Thursday, 26 Dec 2024

Labor faces a tough road ahead. Can the party hold itself together this time?

Tough times are ahead for the Albanese government this year, but how tough? The opposition’s strategy runs along the following lines. The economic slowdown caused by rises in the cash rate will smash the government’s financial credentials, with Anthony Albanese and Jim Chalmers in the frame to be blamed squarely for all of it, along with every price rise that comes along. The opposition’s mantra is already “why is everything dearer under Labor?”

The federal opposition has adopted the mantra: “Why is everything dearer under Labor?”Credit:Wayne Taylor

Full marks to them for trying – oppositions have to have something to say. In the past, these tactics could and often did work. When the electoral contest was overwhelmingly a binary choice between Labor and the Coalition, and the mainstream media was the gatekeeper for news and opinion, with many voters following the daily narrative of politics, sympathies could shift pretty quickly.

But these are more diverse and diffuse times, with voters belonging to one of three camps in roughly equal number: Labor, the Coalition, and the rest. Voters are not dummies, nor do they have memories like goldfish. Their clear intent was to get rid of the Coalition government by voting Labor, Green or teal, with 52 per ensuring their vote finally wound up with the ALP. The Liberal Party was sent to the doghouse.

Yes, Albanese will take heat as unemployment and mortgage repayments go up. But most Australians right now want his government to succeed. At the election nine months ago a solid majority of voters were seeking a government open to new approaches to the nation’s challenges. Some of these challenges are the result of deliberate policy decisions by past governments. Others are down to the indolence or disarray of those same past governments.

Changes of government in Australia are rare. In the 78 years since the end of World War II, we’ve changed governments only eight times. The default choice of most Australian voters through the years has been the Coalition parties. Recent history underscores that point. Voters were more tolerant of the Liberal Party’s revolving leadership door that brought us Tony Abbott, Malcolm Turnbull and Scott Morrison than the one that Labor used to give us Kevin Rudd, Julia Gillard and Rudd again.

It’s regularly the role of Labor governments to bring the country into the present day and beyond. Conservative policy settings where the status quo is good enough might be preferred by most voters, but eventually they conclude that some modernisation is in order. This has been the case with all newly elected postwar Labor governments.

Voters were more tolerant of the Liberal Party’s revolving leadership than Labor switching from Kevin Rudd (left) to Julia Gillard (right) and back to Rudd.

But voters hand the keys to the ALP on one condition: that it keeps its act together.
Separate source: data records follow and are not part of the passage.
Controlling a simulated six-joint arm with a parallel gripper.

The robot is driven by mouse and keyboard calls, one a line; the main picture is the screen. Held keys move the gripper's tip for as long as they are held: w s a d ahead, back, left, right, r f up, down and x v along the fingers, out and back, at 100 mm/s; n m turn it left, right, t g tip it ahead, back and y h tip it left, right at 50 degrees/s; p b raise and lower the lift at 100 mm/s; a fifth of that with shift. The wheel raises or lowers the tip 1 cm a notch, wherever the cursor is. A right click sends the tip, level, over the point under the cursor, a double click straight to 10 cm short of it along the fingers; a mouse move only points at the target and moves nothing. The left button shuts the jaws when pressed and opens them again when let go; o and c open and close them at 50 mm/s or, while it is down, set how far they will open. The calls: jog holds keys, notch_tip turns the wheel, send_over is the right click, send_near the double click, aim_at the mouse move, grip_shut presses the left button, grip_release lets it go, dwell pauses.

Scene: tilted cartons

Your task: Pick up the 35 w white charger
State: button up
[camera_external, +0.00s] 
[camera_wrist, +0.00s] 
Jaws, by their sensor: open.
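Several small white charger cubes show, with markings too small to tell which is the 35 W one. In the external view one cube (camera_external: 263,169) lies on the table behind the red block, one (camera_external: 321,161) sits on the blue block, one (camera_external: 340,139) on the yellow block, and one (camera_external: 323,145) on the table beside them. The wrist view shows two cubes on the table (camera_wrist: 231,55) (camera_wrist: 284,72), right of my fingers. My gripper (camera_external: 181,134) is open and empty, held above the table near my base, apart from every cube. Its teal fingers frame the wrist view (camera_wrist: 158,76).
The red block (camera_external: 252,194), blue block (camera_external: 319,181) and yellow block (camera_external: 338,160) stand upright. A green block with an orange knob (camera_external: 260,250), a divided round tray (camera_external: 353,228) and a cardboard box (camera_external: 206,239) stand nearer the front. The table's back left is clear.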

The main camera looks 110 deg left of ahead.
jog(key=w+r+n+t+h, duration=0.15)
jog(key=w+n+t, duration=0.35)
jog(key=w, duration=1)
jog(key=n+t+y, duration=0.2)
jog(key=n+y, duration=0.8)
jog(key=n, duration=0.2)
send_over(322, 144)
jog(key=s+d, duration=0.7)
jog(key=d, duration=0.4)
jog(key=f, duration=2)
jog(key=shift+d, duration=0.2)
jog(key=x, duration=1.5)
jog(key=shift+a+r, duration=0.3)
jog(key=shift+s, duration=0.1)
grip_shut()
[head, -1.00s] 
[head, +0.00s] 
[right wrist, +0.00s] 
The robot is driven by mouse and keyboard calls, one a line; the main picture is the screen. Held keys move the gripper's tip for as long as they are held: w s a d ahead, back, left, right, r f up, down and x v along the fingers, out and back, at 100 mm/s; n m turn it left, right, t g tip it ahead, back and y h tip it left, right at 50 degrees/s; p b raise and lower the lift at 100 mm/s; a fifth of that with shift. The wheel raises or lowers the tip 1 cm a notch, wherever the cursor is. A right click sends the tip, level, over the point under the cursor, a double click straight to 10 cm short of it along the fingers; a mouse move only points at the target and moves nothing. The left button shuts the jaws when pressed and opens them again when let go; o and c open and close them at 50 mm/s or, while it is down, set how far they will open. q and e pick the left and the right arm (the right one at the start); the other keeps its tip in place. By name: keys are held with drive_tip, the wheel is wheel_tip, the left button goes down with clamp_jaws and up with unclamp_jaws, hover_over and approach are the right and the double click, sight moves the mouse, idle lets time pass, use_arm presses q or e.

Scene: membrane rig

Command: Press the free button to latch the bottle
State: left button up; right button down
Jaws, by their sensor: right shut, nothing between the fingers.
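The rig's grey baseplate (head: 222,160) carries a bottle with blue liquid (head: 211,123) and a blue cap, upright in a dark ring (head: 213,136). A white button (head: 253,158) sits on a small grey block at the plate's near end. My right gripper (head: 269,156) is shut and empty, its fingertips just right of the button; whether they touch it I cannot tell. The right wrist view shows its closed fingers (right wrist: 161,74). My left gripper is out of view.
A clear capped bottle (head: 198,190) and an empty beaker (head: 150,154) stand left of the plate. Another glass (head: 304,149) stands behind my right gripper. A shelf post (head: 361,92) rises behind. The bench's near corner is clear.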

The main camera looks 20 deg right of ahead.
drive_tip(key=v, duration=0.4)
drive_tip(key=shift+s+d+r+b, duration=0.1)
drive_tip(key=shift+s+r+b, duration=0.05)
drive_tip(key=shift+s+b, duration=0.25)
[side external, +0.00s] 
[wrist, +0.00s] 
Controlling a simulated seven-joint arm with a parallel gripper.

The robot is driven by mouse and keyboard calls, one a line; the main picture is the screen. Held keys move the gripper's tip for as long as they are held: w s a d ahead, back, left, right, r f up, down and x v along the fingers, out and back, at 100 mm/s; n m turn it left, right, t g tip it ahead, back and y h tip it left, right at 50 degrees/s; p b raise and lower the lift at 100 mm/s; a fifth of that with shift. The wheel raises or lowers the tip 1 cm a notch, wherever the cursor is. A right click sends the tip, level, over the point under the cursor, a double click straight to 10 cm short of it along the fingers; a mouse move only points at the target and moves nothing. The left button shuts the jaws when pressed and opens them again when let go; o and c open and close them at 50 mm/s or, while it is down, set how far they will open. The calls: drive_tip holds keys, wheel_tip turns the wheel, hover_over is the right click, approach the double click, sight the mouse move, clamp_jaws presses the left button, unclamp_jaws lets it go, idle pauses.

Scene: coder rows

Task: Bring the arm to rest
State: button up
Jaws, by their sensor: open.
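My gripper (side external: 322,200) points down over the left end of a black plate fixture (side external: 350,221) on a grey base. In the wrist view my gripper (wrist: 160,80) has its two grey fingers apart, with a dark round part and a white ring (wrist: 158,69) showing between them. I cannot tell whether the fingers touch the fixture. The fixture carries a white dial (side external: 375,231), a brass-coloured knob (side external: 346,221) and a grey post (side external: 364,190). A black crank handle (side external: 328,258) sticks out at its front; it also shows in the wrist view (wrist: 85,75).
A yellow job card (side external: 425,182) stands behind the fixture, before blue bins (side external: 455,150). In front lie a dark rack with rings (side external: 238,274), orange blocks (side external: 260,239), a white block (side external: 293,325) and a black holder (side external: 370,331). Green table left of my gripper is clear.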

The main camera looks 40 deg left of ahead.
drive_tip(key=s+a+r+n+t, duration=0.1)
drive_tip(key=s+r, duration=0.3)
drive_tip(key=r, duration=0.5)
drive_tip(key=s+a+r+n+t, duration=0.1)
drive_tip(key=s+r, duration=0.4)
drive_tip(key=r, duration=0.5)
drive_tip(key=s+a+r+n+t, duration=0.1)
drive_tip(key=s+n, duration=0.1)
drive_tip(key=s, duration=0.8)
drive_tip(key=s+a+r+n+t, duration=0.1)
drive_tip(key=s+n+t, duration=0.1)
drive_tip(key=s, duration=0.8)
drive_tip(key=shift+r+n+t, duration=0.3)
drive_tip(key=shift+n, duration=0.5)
Albanese has plenty of policy challenges, but his biggest political challenge is to maintain a settled government. Most modern Labor prime ministers have not managed to do that. Bob Hawke did, for the best part of four terms, but Gough Whitlam, Rudd and Gillard could not and paid a heavy price.

The country needs more than a patch-up job. For too many of us, Australia has ceased to work as it should. Just getting a roof over our heads has become punishingly expensive. The wages system has been bastardised, ensuring reduced real incomes for the bulk of workers. Our health system is failing and in need of comprehensive reorganisation. The inequity in our education sector is scandalous.

The country depends too heavily on international supply chains for vital goods. The prevailing model mostly worked for more than a generation, but as all models do, it’s gradually lost its utility as its internal contradictions became more exaggerated. The best example is the tax and investment regime that burdens home buyers with increasingly unmanageable debts.

Whether Albanese and his ministers and caucus have what it takes to tackle all these problems, fashioning effective solutions, overcoming the usual political and parliamentary obstacles to implement them, and then selling them to the Australian people is something we can’t know yet. But the opportunity is there.

The chief reason that the Hawke government succeeded was that it came to office with an Accord agreement between the ALP and the union movement that ensured there could be no repeat of the chaos of the Whitlam years.

That history resonates today. The Rudd/Gillard Labor government, like the Whitlam government, lasted two terms and was mostly responsible for destroying itself through its lack of self-discipline and poisonous internal relationships.

Like Malcolm Fraser, whose Coalition government was voted in after Whitlam, the Abbott/Turnbull/Morrison government that replaced Rudd lasted three terms, taking office on a promise of being an administration of grown-ups. Also like Fraser, it was hard-wired to push difficult policy choices off into the future and focus on short-term politics.

It’s hard to win from opposition, but it’s equally hard for a young federal government to seriously fall out of favour, unless it blows itself up. The searing experience of the Rudd/Gillard misadventure might be the best thing to have happened to today’s crop of Labor politicians. They can’t say they don’t know what not to do.